───── DATA EXCERPTS
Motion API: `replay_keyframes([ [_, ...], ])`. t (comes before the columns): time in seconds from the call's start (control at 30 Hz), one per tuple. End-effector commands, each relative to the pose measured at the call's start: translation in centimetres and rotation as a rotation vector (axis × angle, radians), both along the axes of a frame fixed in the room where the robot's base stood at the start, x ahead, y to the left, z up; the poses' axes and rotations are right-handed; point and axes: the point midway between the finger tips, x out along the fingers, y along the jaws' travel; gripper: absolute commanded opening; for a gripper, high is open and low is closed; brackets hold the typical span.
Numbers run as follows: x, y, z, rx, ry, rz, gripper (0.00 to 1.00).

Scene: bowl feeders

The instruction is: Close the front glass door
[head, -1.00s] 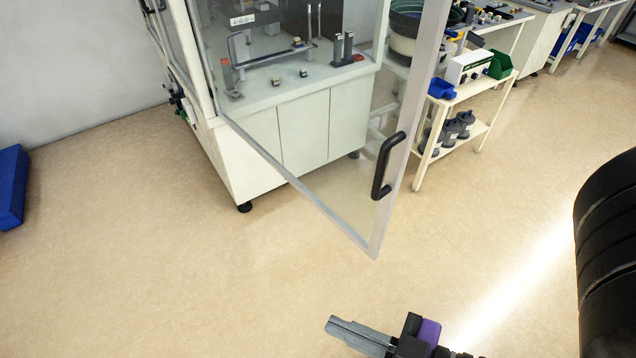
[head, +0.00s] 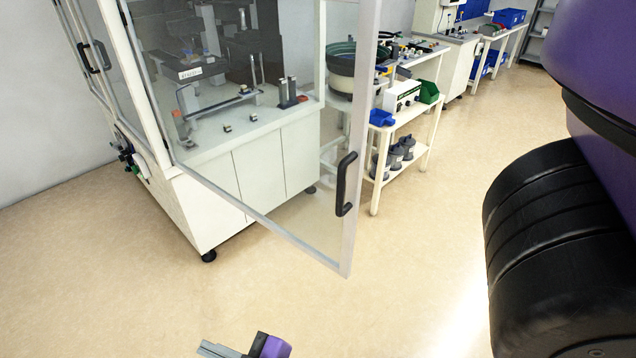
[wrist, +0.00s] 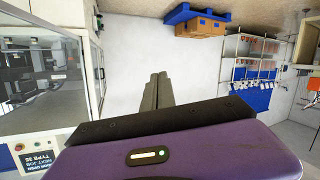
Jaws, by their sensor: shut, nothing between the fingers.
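The front glass door (head: 255,199) stands swung open from the white machine cabinet (head: 240,172) in the head view. It has a pale metal frame and a black handle (head: 345,184) near its free edge. My gripper (head: 205,347) is at the bottom of the head view, in front of and below the door, apart from it. Its fingers are together and empty. In the wrist view the shut fingers (wrist: 157,92) point toward a pale wall, and a glazed machine (wrist: 45,85) shows at the left.
A white cart (head: 405,125) with blue and green bins stands right of the door. Workbenches (head: 440,62) run along behind it. My black and purple arm links fill the right side. The floor in front of the door is clear.

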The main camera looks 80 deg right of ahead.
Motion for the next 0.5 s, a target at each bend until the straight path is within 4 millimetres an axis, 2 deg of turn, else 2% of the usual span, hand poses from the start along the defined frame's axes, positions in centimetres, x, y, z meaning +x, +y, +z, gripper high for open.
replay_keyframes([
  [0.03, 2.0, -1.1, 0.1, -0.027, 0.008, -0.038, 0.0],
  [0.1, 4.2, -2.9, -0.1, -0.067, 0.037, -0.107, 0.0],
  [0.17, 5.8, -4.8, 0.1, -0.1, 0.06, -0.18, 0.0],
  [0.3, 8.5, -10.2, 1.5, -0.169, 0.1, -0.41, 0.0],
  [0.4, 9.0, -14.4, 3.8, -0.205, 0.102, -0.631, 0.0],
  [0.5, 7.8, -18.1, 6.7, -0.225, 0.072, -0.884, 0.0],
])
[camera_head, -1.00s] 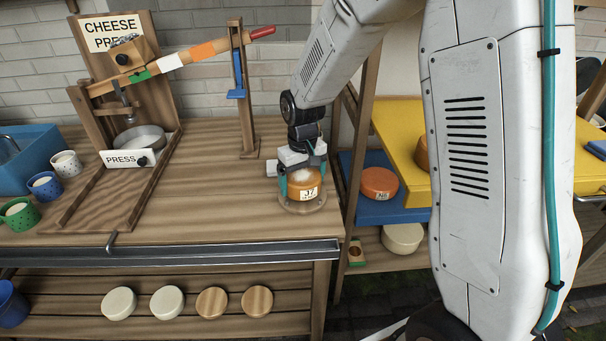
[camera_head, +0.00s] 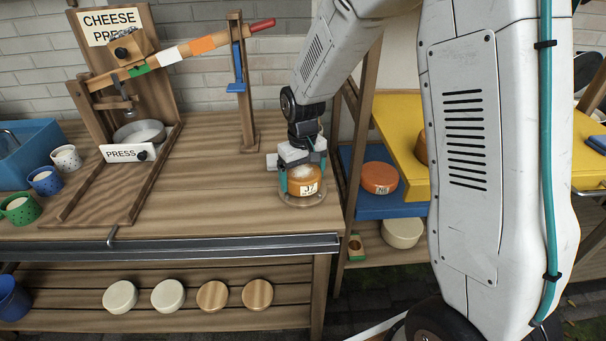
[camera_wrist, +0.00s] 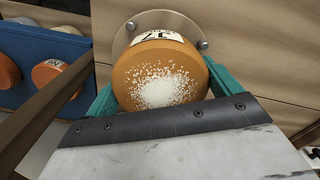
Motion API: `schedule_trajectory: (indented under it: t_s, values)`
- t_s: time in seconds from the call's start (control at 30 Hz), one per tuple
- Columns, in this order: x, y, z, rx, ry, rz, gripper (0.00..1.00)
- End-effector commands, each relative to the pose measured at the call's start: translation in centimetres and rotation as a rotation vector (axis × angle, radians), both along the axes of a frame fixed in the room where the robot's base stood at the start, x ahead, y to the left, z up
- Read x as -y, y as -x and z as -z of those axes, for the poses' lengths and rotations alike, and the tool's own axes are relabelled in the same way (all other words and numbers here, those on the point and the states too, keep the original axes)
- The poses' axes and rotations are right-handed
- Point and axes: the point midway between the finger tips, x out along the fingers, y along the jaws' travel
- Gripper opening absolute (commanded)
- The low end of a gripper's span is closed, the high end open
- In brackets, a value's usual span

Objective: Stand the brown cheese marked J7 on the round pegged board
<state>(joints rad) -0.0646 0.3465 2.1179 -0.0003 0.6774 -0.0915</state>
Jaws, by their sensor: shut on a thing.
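The brown cheese marked J7 (camera_head: 306,184) is on the right end of the bench, upright, with white grains on its top. It also shows in the wrist view (camera_wrist: 160,72). The round pegged board (camera_head: 302,203) is a pale disc directly under the cheese; in the wrist view the board (camera_wrist: 170,20) shows two metal pegs beyond the label side. Whether the cheese fully rests on it is hard to tell. My gripper (camera_head: 303,178) is shut on the cheese, its teal fingers (camera_wrist: 218,80) on either side. The near side of the board is hidden.
The cheese press (camera_head: 125,110) with its PRESS sign stands left on the bench. Coloured cups (camera_head: 45,180) and a blue tub (camera_head: 28,150) are at the far left. To the right, a blue shelf (camera_head: 362,204) holds an orange cheese (camera_head: 379,178). The bench middle is clear.

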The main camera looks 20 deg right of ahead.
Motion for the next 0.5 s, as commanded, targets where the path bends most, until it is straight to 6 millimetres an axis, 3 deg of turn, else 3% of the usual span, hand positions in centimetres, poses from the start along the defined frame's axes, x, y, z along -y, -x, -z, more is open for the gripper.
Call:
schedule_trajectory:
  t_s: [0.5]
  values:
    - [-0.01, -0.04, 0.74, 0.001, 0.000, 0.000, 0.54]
──────────
TASK OBJECTIVE
Copy only the part of the records that runs from the first line to the line with "The main camera looks 80 deg right of ahead.", ends included, leaving pictures out.

RESULT BELOW
Motion API: `replay_keyframes([ [_, ...], ])`. t (comes before the columns): time in seconds from the call's start (control at 30 Hz), one per tuple. End-effector commands, each relative to the pose measured at the call's start: translation in centimetres and rotation as a rotation vector (axis × angle, radians), both along the axes of a frame fixed in the room where the robot's base stood at the start, x ahead, y to the left, z up; the poses' axes and rotations are right-handed; point and axes: the point midway between the finger tips, x out along the fingers, y along the jaws' travel; gripper: absolute commanded opening; for a gripper, high is open and low is closed; brackets hold the typical span.
Numbers run as follows: x, y, z, rx, ry, rz, gripper (0.00 to 1.00).

Scene: bowl feeders

The instruction is: Close the front glass door
[head, -1.00s] 
[head, +0.00s] 
[wrist, +0.00s] 
Jaws, by their sensor: shut, nothing between the fingers.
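The front glass door (head: 255,199) stands swung open from the white machine cabinet (head: 240,172) in the head view. It has a pale metal frame and a black handle (head: 345,184) near its free edge. My gripper (head: 205,347) is at the bottom of the head view, in front of and below the door, apart from it. Its fingers are together and empty. In the wrist view the shut fingers (wrist: 157,92) point toward a pale wall, and a glazed machine (wrist: 45,85) shows at the left.
A white cart (head: 405,125) with blue and green bins stands right of the door. Workbenches (head: 440,62) run along behind it. My black and purple arm links fill the right side. The floor in front of the door is clear.

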The main camera looks 80 deg right of ahead.

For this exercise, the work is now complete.